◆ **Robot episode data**
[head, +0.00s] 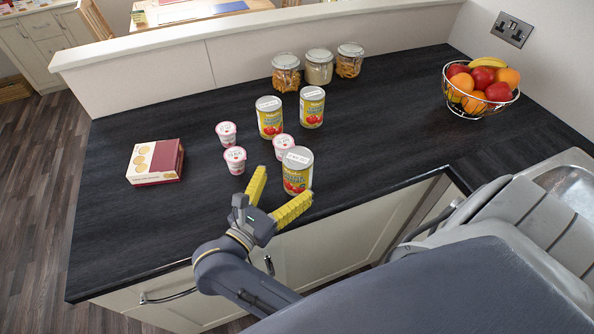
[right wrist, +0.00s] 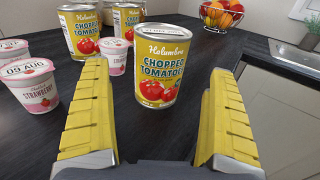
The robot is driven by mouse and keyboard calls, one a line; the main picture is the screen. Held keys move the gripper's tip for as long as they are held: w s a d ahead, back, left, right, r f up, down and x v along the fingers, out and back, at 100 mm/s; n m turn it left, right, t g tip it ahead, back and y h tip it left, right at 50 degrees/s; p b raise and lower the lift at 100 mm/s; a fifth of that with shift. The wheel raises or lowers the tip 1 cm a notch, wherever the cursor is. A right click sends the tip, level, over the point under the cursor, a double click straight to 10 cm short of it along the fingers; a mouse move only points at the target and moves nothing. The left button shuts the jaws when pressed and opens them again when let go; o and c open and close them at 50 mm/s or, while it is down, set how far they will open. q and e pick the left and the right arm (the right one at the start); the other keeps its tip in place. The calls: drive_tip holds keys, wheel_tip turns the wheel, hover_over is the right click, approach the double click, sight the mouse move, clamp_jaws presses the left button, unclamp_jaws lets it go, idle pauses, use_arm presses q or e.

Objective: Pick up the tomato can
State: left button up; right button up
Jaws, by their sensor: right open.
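Three tomato cans with yellow labels stand upright on the dark worktop (head: 380,130). The nearest tomato can (head: 297,174) is close to the front edge. In the right wrist view this can (right wrist: 162,68) stands ahead, between the lines of the two fingers, with a gap before it. Two more cans stand farther back, the left one (head: 270,119) and the right one (head: 312,108). My right gripper (head: 280,193) is open and empty, its yellow fingers spread at the worktop's front edge, short of the nearest can. My left gripper is not in view.
Strawberry yogurt pots stand left of the near can, one (head: 283,147) close behind it and others (head: 235,160) farther left. A biscuit box (head: 155,162) lies left. Jars (head: 319,68) and a fruit basket (head: 481,105) stand at the back.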

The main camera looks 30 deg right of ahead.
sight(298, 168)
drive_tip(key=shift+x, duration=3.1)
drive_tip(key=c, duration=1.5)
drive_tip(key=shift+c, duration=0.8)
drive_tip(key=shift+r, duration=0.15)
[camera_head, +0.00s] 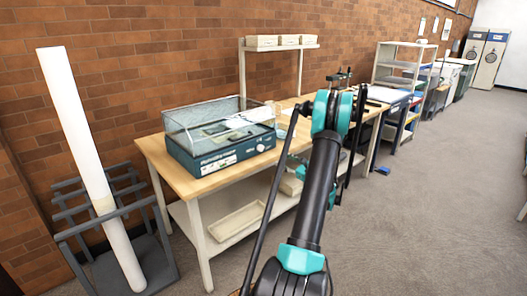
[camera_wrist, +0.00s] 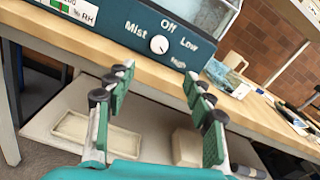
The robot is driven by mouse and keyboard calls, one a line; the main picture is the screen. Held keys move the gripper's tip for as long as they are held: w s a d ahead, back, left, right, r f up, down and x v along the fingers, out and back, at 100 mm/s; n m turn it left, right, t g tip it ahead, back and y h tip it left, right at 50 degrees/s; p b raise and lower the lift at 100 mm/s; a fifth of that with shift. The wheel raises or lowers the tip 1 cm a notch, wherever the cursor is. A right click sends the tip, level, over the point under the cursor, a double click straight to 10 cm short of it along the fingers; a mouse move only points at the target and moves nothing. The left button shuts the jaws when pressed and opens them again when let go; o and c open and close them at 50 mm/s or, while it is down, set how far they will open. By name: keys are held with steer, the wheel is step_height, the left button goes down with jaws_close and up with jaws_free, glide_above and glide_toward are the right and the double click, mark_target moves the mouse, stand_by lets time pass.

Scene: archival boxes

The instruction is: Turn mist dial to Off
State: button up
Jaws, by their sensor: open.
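The mist dial (camera_wrist: 159,45) is a small round white knob on the dark teal front panel of a clear-topped chamber (camera_head: 195,160). In the wrist view, "Mist" is printed to its left, "Off" above, "Low" to the right and "High" at lower right. A small dark mark shows on the knob's lower right side, seemingly towards "High", but it is too small to be sure. The dial also shows in the head view (camera_head: 261,147). My gripper (camera_wrist: 156,75) is open and empty, its green-padded fingers below the dial in the picture and apart from it.
The chamber stands on a wooden-topped bench (camera_head: 205,184) with a lower shelf holding a shallow tray (camera_head: 236,221). A rack with a tall white tube (camera_head: 75,120) stands at left. The floor at right is clear.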

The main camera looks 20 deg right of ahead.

◆ **WORK INSTRUCTIONS**
In your copy, leave out the pictures and reproduce the material above exactly.

◆ **ANSWER BELOW**
[head, +0.00s] 
[right wrist, +0.00s] 
The robot is driven by mouse and keyboard calls, one a line; the main picture is the screen. Held keys move the gripper's tip for as long as they are held: w s a d ahead, back, left, right, r f up, down and x v along the fingers, out and back, at 100 mm/s; n m turn it left, right, t g tip it ahead, back and y h tip it left, right at 50 degrees/s; p b raise and lower the lift at 100 mm/s; a fifth of that with shift. The wheel raises or lowers the tip 1 cm a notch, wherever the cursor is. A right click sends the tip, level, over the point under the cursor, a double click straight to 10 cm short of it along the fingers; a mouse move only points at the target and moves nothing. The left button shuts the jaws when pressed and opens them again when let go; o and c open and close them at 50 mm/s or, while it is down, set how far they will open. q and e pick the left and the right arm (the right one at the start); the other keeps its tip in place. The calls: drive_tip holds keys, wheel_tip turns the wheel, hover_over is the right click, approach the double click, sight the mouse move, clamp_jaws presses the left button, unclamp_jaws lets it go, idle pauses, use_arm presses q or e.

Objective: Pick up the tomato can
State: left button up; right button up
Jaws, by their sensor: right open.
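Three tomato cans with yellow labels stand upright on the dark worktop (head: 380,130). The nearest tomato can (head: 297,174) is close to the front edge. In the right wrist view this can (right wrist: 162,68) stands ahead, between the lines of the two fingers, with a gap before it. Two more cans stand farther back, the left one (head: 270,119) and the right one (head: 312,108). My right gripper (head: 280,193) is open and empty, its yellow fingers spread at the worktop's front edge, short of the nearest can. My left gripper is not in view.
Strawberry yogurt pots stand left of the near can, one (head: 283,147) close behind it and others (head: 235,160) farther left. A biscuit box (head: 155,162) lies left. Jars (head: 319,68) and a fruit basket (head: 481,105) stand at the back.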

The main camera looks 30 deg right of ahead.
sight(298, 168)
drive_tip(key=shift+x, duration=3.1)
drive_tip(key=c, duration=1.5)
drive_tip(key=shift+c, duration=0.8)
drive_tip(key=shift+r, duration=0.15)
[camera_head, +0.00s] 
[camera_wrist, +0.00s] 
The robot is driven by mouse and keyboard calls, one a line; the main picture is the screen. Held keys move the gripper's tip for as long as they are held: w s a d ahead, back, left, right, r f up, down and x v along the fingers, out and back, at 100 mm/s; n m turn it left, right, t g tip it ahead, back and y h tip it left, right at 50 degrees/s; p b raise and lower the lift at 100 mm/s; a fifth of that with shift. The wheel raises or lowers the tip 1 cm a notch, wherever the cursor is. A right click sends the tip, level, over the point under the cursor, a double click straight to 10 cm short of it along the fingers; a mouse move only points at the target and moves nothing. The left button shuts the jaws when pressed and opens them again when let go; o and c open and close them at 50 mm/s or, while it is down, set how far they will open. By name: keys are held with steer, the wheel is step_height, the left button goes down with jaws_close and up with jaws_free, glide_above and glide_toward are the right and the double click, mark_target moves the mouse, stand_by lets time pass.

Scene: archival boxes

The instruction is: Turn mist dial to Off
State: button up
Jaws, by their sensor: open.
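The mist dial (camera_wrist: 159,45) is a small round white knob on the dark teal front panel of a clear-topped chamber (camera_head: 195,160). In the wrist view, "Mist" is printed to its left, "Off" above, "Low" to the right and "High" at lower right. A small dark mark shows on the knob's lower right side, seemingly towards "High", but it is too small to be sure. The dial also shows in the head view (camera_head: 261,147). My gripper (camera_wrist: 156,75) is open and empty, its green-padded fingers below the dial in the picture and apart from it.
The chamber stands on a wooden-topped bench (camera_head: 205,184) with a lower shelf holding a shallow tray (camera_head: 236,221). A rack with a tall white tube (camera_head: 75,120) stands at left. The floor at right is clear.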

The main camera looks 20 deg right of ahead.

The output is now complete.